Condorcet argued that individuals and society were perfectible through the process of reason. Both scholars agreed that population growth was a significant problem in the society, but unlike Malthus, Condorcet argued that it could be addressed through cooperative, radical means. Malthus critique of Condorcet’s argument was that he did not have any concrete proof and facts to support his argument. He noted that his theories were contradictory with the societal systems when put to practice in the real world. The principal difference between Condorcet and Malthus was their mechanism of population control (Lechner and Boli, 2011).
Condorcet was of the belief that human beings had the power to control their lives rationally, including their reproductive lives. Malthus was more skeptical of man’s ability to control his reproductive desires. He noted that there was a direct relationship between population and food, and an out-of-hand growth in population could lead to an inevitable crisis. He was of the opinion that man should use other means rather than his rationality and self-control to monitor the increase in population. This is because of man’s desire to procreate. While Condorcet believed in benevolence and altruism, Malthus believed the only human motivation was self-interest. The implication of these two approaches is that there needs to be control in the rate at which population grows to retain the balance that already exists in the society (Lechner and Boli, 2011).
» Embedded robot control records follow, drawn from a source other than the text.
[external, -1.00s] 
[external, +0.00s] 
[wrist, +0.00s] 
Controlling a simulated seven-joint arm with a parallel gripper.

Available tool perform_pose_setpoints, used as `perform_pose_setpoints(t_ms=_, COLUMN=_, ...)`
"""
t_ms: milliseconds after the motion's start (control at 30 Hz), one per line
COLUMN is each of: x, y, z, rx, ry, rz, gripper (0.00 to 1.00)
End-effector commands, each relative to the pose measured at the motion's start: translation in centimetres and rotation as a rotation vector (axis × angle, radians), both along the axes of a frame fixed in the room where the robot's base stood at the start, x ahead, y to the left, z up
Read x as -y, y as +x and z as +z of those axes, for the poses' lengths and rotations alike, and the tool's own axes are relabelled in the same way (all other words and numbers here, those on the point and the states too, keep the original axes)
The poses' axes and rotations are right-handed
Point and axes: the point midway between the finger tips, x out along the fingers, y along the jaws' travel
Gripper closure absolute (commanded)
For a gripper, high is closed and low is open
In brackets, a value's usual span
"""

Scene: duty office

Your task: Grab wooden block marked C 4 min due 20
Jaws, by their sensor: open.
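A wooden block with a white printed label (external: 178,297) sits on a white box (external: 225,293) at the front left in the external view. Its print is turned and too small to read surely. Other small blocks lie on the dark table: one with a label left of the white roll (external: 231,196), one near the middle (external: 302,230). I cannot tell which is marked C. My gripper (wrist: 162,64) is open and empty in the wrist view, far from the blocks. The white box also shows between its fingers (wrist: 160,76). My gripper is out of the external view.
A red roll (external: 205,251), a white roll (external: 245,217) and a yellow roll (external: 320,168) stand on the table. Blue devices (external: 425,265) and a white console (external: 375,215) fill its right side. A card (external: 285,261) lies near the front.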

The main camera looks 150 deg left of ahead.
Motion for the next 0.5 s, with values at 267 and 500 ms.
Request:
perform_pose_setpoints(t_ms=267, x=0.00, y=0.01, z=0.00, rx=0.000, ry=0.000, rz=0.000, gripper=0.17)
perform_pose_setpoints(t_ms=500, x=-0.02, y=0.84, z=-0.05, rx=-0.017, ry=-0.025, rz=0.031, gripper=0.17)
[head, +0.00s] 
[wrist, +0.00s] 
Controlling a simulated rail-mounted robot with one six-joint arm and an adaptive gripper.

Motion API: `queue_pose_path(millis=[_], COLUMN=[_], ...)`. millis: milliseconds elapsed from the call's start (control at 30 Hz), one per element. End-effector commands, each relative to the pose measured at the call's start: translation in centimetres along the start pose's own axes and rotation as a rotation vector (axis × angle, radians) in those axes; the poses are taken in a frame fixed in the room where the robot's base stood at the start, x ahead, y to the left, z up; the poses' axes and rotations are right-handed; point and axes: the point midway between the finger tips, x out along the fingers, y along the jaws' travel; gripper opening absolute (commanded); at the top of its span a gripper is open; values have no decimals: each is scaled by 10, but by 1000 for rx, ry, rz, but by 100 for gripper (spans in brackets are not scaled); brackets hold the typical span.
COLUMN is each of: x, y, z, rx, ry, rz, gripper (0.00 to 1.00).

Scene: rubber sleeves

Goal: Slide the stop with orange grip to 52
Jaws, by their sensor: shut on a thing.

Amartya Sen notes that there is a direct link between authoritarian and cooperative systems, and population growth. He notes that these two systems of governance are willing to keep population growth at manageable levels to reduce pressure on the natural resources. This is due to the scarcity of resources, and the increasing desire of human beings to marginalize their utility. He notes that the government systems have control measures to regulate population growth rates. Both government systems view population pressure as a burden on a country’ resources.